La presidenta Sheinbaum tiene en sus manos una oportunidad histórica: demostrar que su gobierno no será la continuación de la simulación, sino el inicio de una nueva etapa en la justicia para el campo. Si realmente se busca garantizar la soberanía alimentaria y fortalecer el mercado interno, debe ponerse fin a los abusos de intermediarios, monopolios y criminales disfrazados de comerciantes. México no puede aspirar a un desarrollo equilibrado mientras su campo siga empobrecido, asfixiado por la corrupción y la impunidad.
El clamor de los productores no puede ser acallado con discursos ni mesas de diálogo eternas. Exigen acciones concretas: que se reconozca su trabajo, que se establezcan precios justos, que se persiga a quienes lucran con su esfuerzo y que se reactive una verdadera política agroalimentaria nacional. Es hora de devolver al campo lo que el país le debe.
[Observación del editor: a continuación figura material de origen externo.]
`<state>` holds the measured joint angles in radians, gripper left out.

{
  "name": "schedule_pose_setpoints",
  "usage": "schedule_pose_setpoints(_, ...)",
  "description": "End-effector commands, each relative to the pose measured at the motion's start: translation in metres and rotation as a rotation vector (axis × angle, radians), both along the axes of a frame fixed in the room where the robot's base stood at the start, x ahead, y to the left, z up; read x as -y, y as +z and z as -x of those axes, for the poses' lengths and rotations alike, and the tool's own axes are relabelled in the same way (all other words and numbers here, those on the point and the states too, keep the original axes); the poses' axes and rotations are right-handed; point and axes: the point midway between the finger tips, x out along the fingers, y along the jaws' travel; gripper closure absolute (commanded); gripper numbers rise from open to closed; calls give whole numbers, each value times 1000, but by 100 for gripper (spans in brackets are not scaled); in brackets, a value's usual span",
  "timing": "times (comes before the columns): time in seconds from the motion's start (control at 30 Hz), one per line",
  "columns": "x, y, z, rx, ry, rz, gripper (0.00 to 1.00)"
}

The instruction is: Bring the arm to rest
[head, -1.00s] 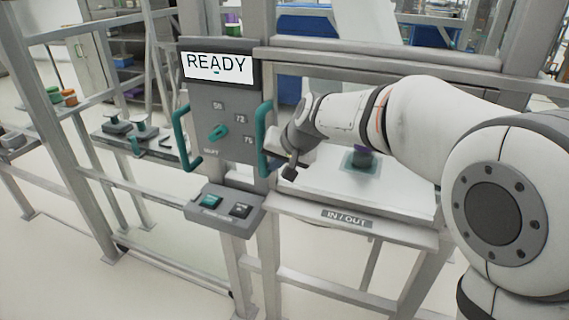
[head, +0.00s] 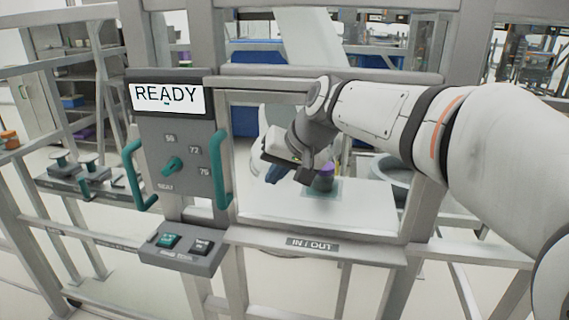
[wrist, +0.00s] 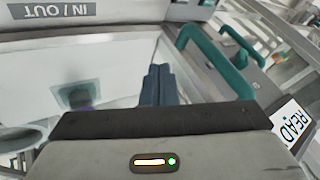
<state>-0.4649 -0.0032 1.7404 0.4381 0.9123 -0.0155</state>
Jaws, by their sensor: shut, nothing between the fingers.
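My gripper (head: 273,173) hangs in front of the IN/OUT opening in the head view, at the end of my white arm. In the wrist view its two dark blue fingers (wrist: 158,86) are together with nothing between them. A purple-topped container (head: 324,177) stands on a teal-edged pad on the white shelf (head: 370,212), to the right of the fingers. The container shows blurred in the wrist view (wrist: 80,95). My gripper appears apart from it, though depth is hard to judge.
A grey panel (head: 150,128) with a READY screen (head: 167,97), a teal knob (head: 172,166) and two teal handles (head: 222,170) stands left of my gripper. A button box (head: 180,247) juts out below. Metal frame posts and rails surround the opening.

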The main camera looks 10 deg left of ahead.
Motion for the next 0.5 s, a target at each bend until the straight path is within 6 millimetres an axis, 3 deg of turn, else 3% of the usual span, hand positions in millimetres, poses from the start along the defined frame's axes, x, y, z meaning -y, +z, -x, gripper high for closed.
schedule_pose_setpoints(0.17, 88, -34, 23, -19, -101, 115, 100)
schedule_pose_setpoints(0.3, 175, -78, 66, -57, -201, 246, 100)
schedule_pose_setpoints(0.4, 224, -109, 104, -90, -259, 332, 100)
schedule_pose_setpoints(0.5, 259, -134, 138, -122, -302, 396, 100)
Porque el maíz no solo es un producto, es un símbolo de resistencia y esperanza. Cada espiga representa la voluntad de un pueblo que no se rinde, que sigue sembrando aunque la tierra esté seca y el horizonte nublado. Pero esa voluntad tiene un límite, y cuando la injusticia se vuelve costumbre, el reclamo se convierte en lucha.
La intervención del gobierno federal es, pues, no solo necesaria sino urgente. No se trata de una concesión, sino de una obligación moral, económica y social. De no hacerlo, el país enfrentará un escenario aún más grave: el colapso de la producción nacional de granos básicos, el aumento de la dependencia alimentaria y la pérdida de confianza en las instituciones.
Los campesinos ya hablaron con la fuerza de su hartazgo. Ahora le toca al Estado responder con la fuerza de la justicia. Porque sin campo no hay nación, y sin justicia para el productor no hay futuro para México.